A police contract hammered out over three years was just settled. The clinker is, it expires at the end of 2006, so negotiations will have to begin again.

The Department of Public Affairs and Safety, whose civilian director is in charge of the Police and Fire divisions, fell on hard times in recent years, with long-time director Michael Lattimore suing the city, the mayor, the police chief and others. Then he quit for a post at Rutgers. No settlement terms were made public.

Then Police Chief Edward Santiago sued the city, the mayor, Lattimore and others. Leaders of the police union and its African-American fraternal group were vocal in their support for Lattimore and condemnation of his successor, Jiles Ship, and also outspoken against Santiago’s leadership.

Robinson-Briggs campaigned with PBA Local 19 President Andre Crawford and Plainfield Area Ebony Police Association President Kenneth Reid close at hand. Robinson-Briggs will have the challenge of quelling the dissension and sharpening the focus on public safety after a year with 14 homicides.

Improving the city’s has been a task for McWilliams and every other mayor since the 1967 civil disturbances. The City Council approved spending $250,000 on creating a “brand” for the city. But since the Robinson-Briggs campaign sent out fliers highlighting the record number of homicides in the city, the task is a bit more uphill.

McWilliams increased the number of redevelopment plans from about three when he took office to more than a dozen now. The Tepper’s and Park-Madison sites downtown are now developed. McWilliams also changed the deputy city administrator’s mission from that of ombudsman for the citizens to a cabinet-level economic development role.

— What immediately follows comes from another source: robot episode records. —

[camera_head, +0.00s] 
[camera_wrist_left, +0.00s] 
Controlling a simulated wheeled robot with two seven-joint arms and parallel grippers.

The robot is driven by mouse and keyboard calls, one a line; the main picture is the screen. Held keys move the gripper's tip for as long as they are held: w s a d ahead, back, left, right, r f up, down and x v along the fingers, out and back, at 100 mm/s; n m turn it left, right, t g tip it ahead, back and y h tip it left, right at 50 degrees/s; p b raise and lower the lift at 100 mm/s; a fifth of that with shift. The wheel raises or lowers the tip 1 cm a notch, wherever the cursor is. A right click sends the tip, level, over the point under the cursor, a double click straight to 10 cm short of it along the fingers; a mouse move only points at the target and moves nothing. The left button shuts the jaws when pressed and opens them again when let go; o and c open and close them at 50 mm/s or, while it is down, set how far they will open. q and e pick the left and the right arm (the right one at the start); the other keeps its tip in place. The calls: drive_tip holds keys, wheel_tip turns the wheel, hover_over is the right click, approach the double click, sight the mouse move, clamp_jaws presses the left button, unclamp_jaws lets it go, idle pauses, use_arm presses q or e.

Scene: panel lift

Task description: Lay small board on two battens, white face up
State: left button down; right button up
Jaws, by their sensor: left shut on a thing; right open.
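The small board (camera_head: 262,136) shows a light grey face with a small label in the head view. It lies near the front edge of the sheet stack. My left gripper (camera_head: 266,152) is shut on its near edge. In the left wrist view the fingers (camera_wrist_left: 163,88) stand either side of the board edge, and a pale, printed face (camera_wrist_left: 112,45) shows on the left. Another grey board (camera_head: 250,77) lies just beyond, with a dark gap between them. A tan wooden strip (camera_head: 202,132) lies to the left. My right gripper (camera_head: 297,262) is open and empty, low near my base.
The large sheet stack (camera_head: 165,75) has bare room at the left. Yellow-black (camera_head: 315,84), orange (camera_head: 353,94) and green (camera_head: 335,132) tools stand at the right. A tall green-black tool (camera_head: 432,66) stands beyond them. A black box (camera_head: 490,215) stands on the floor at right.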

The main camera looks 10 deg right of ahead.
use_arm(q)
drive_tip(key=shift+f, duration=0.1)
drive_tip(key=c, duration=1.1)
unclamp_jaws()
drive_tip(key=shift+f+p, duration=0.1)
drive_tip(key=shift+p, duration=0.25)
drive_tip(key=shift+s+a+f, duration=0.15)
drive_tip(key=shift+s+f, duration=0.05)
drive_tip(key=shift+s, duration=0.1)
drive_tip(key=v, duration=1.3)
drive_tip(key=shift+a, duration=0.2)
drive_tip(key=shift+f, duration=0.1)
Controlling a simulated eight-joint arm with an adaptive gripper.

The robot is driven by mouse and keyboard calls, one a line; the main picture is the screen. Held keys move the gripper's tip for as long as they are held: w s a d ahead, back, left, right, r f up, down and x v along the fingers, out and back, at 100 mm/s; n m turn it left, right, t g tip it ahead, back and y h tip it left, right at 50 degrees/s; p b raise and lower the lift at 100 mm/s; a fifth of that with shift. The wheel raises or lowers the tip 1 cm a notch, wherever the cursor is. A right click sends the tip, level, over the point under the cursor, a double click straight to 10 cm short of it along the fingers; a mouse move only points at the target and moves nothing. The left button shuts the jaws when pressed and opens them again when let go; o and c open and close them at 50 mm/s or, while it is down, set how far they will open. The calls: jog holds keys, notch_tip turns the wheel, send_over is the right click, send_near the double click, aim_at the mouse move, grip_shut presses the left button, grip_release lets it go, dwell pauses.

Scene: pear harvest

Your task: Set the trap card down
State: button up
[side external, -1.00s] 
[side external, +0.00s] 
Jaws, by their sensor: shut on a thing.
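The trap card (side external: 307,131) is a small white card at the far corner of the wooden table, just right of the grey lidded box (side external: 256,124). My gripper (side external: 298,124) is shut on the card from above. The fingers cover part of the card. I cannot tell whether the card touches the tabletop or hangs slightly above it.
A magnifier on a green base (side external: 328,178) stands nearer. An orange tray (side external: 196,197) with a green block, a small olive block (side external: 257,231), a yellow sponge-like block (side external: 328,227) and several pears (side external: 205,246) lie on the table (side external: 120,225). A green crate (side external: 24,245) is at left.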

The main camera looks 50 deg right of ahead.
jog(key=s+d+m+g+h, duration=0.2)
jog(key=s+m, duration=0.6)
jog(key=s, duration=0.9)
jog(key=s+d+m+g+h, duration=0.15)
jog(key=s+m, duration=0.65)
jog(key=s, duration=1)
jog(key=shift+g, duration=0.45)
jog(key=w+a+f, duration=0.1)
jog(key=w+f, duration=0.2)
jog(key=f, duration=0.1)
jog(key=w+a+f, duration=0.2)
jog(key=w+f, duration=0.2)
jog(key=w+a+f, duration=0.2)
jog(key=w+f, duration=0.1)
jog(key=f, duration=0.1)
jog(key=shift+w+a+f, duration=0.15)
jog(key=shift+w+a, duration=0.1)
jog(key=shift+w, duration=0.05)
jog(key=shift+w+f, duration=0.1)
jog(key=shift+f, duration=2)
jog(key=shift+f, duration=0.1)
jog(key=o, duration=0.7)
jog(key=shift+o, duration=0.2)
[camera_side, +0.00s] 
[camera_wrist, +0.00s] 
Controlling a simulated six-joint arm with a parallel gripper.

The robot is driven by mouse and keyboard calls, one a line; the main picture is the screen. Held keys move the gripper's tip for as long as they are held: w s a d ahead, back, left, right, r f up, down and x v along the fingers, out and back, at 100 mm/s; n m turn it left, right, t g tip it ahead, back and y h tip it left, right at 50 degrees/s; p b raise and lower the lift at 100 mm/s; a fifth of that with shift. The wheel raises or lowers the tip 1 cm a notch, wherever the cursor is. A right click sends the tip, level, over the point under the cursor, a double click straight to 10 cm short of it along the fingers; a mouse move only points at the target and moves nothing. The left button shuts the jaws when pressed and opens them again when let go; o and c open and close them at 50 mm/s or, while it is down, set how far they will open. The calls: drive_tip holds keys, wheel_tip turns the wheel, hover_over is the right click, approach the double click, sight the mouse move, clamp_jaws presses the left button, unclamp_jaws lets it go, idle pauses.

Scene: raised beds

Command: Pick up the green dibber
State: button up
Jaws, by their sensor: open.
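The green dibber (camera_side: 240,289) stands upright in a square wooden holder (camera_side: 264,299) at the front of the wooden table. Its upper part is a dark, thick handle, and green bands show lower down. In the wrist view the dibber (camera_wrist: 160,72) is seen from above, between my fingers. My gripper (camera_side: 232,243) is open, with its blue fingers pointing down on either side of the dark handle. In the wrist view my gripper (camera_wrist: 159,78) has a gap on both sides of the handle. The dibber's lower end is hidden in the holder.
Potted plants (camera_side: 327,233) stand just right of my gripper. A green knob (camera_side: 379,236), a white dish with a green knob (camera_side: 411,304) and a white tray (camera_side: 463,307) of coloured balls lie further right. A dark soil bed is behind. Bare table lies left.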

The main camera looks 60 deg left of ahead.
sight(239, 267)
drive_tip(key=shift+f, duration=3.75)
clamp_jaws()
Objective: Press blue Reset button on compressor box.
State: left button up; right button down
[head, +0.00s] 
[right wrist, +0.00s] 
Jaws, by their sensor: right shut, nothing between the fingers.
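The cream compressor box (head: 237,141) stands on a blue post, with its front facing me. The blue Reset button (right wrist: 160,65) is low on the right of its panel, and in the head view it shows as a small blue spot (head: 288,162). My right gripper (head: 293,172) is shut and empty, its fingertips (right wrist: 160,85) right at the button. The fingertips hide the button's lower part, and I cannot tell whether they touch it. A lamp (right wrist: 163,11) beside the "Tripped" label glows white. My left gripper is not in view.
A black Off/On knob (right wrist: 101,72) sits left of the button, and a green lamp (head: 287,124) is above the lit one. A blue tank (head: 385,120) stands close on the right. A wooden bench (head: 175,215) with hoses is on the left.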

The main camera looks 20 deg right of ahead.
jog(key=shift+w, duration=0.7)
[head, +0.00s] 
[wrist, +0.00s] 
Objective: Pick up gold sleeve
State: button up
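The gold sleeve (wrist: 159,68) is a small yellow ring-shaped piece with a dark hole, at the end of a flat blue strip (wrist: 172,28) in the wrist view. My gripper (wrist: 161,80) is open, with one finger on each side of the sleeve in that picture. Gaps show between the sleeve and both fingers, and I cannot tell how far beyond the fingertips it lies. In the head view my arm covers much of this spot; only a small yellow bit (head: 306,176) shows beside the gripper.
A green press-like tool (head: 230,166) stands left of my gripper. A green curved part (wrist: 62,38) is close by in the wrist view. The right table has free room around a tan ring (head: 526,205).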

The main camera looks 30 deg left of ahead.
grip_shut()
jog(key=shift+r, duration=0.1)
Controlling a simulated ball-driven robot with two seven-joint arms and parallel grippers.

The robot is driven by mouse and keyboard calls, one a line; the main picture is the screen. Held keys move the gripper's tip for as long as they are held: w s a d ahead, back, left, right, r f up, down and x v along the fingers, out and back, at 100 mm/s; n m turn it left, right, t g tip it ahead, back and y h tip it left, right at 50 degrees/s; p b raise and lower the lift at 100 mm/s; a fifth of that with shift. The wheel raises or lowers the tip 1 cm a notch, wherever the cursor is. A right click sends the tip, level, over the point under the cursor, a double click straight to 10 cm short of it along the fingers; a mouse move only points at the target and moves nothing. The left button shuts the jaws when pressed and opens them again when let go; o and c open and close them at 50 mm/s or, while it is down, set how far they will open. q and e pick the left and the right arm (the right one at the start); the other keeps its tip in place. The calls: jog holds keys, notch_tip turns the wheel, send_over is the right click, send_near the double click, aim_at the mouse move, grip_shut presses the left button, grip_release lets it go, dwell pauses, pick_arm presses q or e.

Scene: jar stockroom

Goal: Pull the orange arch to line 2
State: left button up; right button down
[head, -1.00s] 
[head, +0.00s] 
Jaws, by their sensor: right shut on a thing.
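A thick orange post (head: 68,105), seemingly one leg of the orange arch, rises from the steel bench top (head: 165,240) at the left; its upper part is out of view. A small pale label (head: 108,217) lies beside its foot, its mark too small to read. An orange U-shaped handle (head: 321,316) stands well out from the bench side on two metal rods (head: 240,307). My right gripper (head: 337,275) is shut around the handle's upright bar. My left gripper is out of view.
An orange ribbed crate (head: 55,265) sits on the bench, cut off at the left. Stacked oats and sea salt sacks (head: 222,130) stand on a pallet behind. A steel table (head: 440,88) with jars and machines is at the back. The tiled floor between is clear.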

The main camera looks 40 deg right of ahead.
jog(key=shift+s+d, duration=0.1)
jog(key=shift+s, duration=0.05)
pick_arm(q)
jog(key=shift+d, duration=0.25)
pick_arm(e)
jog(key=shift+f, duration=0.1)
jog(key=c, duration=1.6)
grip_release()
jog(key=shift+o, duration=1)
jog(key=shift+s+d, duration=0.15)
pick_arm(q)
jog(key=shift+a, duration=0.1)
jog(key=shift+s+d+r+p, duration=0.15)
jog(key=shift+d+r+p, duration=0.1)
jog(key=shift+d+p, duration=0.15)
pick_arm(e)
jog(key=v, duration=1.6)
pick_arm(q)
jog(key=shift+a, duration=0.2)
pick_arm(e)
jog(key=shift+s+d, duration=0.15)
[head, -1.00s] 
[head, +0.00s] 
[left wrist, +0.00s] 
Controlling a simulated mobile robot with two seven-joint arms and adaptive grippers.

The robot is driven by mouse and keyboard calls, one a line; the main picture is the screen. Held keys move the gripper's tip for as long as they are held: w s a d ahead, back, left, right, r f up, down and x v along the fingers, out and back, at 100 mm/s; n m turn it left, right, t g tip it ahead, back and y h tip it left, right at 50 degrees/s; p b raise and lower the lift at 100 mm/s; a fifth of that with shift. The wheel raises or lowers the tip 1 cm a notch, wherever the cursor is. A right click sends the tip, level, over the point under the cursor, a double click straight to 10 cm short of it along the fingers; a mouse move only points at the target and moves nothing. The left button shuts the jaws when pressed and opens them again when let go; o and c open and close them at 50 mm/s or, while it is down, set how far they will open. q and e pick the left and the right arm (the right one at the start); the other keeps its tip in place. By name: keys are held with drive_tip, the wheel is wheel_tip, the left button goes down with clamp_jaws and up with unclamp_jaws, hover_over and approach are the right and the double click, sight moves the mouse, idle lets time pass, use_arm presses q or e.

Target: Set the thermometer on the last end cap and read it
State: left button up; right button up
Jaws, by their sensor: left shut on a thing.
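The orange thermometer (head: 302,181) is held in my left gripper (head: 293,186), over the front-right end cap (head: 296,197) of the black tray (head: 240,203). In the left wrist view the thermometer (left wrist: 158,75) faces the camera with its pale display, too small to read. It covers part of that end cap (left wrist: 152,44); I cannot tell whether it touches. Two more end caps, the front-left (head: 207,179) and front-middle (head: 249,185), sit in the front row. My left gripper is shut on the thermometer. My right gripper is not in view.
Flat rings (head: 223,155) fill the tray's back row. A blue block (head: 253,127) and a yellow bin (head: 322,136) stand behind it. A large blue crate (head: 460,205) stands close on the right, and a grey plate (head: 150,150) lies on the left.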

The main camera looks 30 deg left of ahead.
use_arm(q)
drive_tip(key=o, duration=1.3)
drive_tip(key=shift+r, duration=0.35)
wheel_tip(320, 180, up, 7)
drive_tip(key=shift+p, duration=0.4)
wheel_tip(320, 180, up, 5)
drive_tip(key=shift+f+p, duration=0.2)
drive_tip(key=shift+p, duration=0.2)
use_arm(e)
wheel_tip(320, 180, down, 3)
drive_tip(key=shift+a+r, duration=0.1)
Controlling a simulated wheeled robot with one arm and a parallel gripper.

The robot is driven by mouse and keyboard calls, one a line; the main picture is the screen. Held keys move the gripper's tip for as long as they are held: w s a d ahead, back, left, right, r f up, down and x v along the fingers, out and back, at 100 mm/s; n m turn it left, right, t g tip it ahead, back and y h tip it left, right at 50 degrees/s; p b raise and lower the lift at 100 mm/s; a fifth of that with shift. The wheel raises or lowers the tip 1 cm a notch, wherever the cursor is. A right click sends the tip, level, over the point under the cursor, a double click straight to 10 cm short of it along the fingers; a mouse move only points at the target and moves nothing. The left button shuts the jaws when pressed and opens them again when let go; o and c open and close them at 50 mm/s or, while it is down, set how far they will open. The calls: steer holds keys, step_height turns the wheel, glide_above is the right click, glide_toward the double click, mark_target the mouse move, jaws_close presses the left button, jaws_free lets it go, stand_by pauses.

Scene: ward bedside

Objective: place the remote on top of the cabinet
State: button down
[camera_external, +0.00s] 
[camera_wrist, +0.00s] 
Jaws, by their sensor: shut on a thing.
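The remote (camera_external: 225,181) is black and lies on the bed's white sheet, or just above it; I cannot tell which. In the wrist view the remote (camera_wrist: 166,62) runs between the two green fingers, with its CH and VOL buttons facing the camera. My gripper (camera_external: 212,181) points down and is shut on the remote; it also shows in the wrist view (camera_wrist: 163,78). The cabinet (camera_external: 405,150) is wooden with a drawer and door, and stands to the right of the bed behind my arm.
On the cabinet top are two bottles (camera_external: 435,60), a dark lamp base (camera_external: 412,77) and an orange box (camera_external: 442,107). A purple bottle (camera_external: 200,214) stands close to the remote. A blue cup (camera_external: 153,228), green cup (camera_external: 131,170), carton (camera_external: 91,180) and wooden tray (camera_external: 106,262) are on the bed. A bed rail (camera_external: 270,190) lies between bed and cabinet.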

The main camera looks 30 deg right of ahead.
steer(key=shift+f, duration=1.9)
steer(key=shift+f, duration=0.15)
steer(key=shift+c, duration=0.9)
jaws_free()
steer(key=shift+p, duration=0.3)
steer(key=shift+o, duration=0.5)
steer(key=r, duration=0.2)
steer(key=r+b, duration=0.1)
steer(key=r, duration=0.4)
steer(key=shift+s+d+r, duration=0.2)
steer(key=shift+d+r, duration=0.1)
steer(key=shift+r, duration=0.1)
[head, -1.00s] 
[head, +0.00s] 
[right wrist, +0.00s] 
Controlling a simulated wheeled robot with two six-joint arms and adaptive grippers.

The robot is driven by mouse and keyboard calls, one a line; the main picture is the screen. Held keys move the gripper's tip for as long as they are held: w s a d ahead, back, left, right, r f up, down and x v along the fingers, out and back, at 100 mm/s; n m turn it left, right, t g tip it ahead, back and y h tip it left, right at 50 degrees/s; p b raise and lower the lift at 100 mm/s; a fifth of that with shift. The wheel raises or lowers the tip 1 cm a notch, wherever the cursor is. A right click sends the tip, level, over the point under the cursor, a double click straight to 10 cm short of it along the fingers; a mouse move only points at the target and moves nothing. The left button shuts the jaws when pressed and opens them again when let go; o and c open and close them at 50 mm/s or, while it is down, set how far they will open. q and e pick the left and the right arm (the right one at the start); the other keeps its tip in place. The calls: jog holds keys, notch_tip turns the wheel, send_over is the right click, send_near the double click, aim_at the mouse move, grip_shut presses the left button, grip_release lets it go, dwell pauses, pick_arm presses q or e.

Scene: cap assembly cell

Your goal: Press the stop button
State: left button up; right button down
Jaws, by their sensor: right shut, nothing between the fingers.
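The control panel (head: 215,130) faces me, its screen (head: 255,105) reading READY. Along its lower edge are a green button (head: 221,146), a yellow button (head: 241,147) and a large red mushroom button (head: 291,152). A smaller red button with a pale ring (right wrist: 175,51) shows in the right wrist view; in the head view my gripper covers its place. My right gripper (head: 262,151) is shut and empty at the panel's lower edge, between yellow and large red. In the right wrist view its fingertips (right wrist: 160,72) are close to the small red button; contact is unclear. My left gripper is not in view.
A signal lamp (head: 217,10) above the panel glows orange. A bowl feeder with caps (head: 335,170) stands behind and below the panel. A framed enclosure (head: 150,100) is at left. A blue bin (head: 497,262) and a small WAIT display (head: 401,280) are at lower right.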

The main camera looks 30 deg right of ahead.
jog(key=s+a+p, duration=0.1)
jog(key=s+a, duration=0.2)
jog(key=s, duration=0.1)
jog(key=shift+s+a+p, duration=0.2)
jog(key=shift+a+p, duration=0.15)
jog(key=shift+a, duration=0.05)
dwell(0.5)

By placing Planning under the office, McWilliams created in effect a new city department, an apparent violation of the City Charter, which spells out three departments under which all divisions must be placed.

Robinson-Briggs will have to sort through the redevelopment schemes and figure out how the city will pursue them. And who will be in charge.

Despite passage of the Civic Responsibility Act of 2005, which calls for more transparency in appointments to boards and commissions, many of those bodies are defunct. Perhaps the next administration will either take some off the books or revitalize them.

McWilliams launched the first major road repair program in 20 years. It calls for $75 million in repairs over the next fifteen years. Robinson-Briggs will have to keep it moving to avoid increasing costs if the plan faces delays.

There are lots of other things to do, including appointment of top administrators and reviewing operations. The city just hired more code enforcement officers to address overcrowding as well as property code violations, a program the next mayor will have to assess. McWilliams hired several new police officers and Robinson-Briggs promises to hire more.

When Robinson-Briggs takes office Jan. 1, she in turn will give the Board of Education a new task . Because the City Charter does not allow dual office-holding, she will have to give up her board seat. A new person must be appointed to fill out her term, which expires in April 2006.